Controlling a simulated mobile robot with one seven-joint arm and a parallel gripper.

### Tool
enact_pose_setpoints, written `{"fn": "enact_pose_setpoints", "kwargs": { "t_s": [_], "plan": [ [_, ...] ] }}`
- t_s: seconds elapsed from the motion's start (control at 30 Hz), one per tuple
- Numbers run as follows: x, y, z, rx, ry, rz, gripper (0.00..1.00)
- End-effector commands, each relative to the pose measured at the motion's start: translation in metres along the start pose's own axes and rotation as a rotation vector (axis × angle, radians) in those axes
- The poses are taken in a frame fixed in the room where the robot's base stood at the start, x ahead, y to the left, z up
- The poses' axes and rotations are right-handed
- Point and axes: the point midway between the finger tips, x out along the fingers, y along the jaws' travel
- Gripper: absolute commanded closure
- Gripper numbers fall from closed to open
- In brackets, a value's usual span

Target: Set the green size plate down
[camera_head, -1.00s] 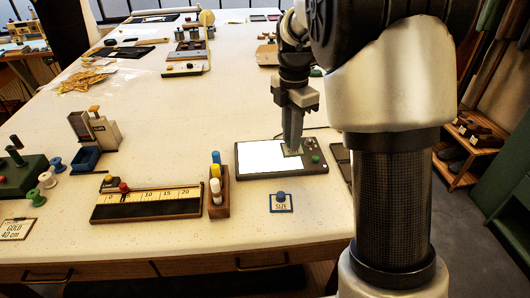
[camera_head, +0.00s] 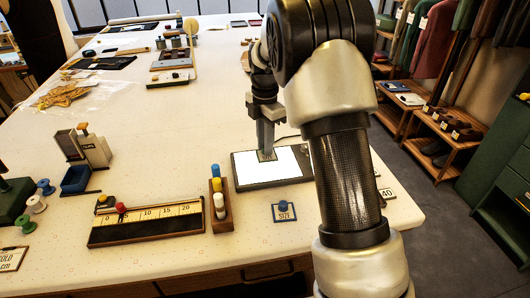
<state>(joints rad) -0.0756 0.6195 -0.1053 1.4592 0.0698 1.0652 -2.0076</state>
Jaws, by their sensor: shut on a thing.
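My gripper (camera_head: 266,138) points down over the lit white panel of a dark-framed pad (camera_head: 240,172). It is shut on the green size plate (camera_head: 267,156), of which only a small olive-toned piece shows at the fingertips. Its knob and any lettering are hidden by the fingers. The plate is at or just above the white panel; I cannot tell whether it touches. A blue-knobbed card marked SIZE (camera_head: 284,213) lies on the table in front of the pad.
A wooden holder with coloured pegs (camera_head: 220,212) stands left of the pad, beside a ruler board (camera_head: 146,223). A card marked 40 (camera_head: 387,194) lies near the right table edge. The table beyond the pad is fairly clear.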

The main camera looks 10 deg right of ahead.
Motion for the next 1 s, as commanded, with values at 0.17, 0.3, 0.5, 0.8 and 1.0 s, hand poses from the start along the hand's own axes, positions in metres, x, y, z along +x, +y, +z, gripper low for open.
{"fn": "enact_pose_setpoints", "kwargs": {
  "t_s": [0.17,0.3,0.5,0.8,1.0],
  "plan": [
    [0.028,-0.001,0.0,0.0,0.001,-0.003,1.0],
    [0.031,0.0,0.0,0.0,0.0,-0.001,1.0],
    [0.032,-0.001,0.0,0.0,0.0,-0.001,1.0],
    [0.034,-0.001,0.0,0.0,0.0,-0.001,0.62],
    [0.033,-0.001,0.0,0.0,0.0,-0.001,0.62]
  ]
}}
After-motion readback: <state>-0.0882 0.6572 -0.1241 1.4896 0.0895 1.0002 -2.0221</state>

_Problem description:_
Every line above should be returned word for word, with the pictures left behind.

_Final result:_
Controlling a simulated mobile robot with one seven-joint arm and a parallel gripper.

### Tool
enact_pose_setpoints, written `{"fn": "enact_pose_setpoints", "kwargs": { "t_s": [_], "plan": [ [_, ...] ] }}`
- t_s: seconds elapsed from the motion's start (control at 30 Hz), one per tuple
- Numbers run as follows: x, y, z, rx, ry, rz, gripper (0.00..1.00)
- End-effector commands, each relative to the pose measured at the motion's start: translation in metres along the start pose's own axes and rotation as a rotation vector (axis × angle, radians) in those axes
- The poses are taken in a frame fixed in the room where the robot's base stood at the start, x ahead, y to the left, z up
- The poses' axes and rotations are right-handed
- Point and axes: the point midway between the finger tips, x out along the fingers, y along the jaws' travel
- Gripper: absolute commanded closure
- Gripper numbers fall from closed to open
- In brackets, a value's usual span

Target: Set the green size plate down
[camera_head, -1.00s] 
[camera_head, +0.00s] 
<state>(joints rad) -0.0756 0.6195 -0.1053 1.4592 0.0698 1.0652 -2.0076</state>
Jaws, by their sensor: shut on a thing.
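My gripper (camera_head: 266,138) points down over the lit white panel of a dark-framed pad (camera_head: 240,172). It is shut on the green size plate (camera_head: 267,156), of which only a small olive-toned piece shows at the fingertips. Its knob and any lettering are hidden by the fingers. The plate is at or just above the white panel; I cannot tell whether it touches. A blue-knobbed card marked SIZE (camera_head: 284,213) lies on the table in front of the pad.
A wooden holder with coloured pegs (camera_head: 220,212) stands left of the pad, beside a ruler board (camera_head: 146,223). A card marked 40 (camera_head: 387,194) lies near the right table edge. The table beyond the pad is fairly clear.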

The main camera looks 10 deg right of ahead.
Motion for the next 1 s, as commanded, with values at 0.17, 0.3, 0.5, 0.8 and 1.0 s, hand poses from the start along the hand's own axes, positions in metres, x, y, z along +x, +y, +z, gripper low for open.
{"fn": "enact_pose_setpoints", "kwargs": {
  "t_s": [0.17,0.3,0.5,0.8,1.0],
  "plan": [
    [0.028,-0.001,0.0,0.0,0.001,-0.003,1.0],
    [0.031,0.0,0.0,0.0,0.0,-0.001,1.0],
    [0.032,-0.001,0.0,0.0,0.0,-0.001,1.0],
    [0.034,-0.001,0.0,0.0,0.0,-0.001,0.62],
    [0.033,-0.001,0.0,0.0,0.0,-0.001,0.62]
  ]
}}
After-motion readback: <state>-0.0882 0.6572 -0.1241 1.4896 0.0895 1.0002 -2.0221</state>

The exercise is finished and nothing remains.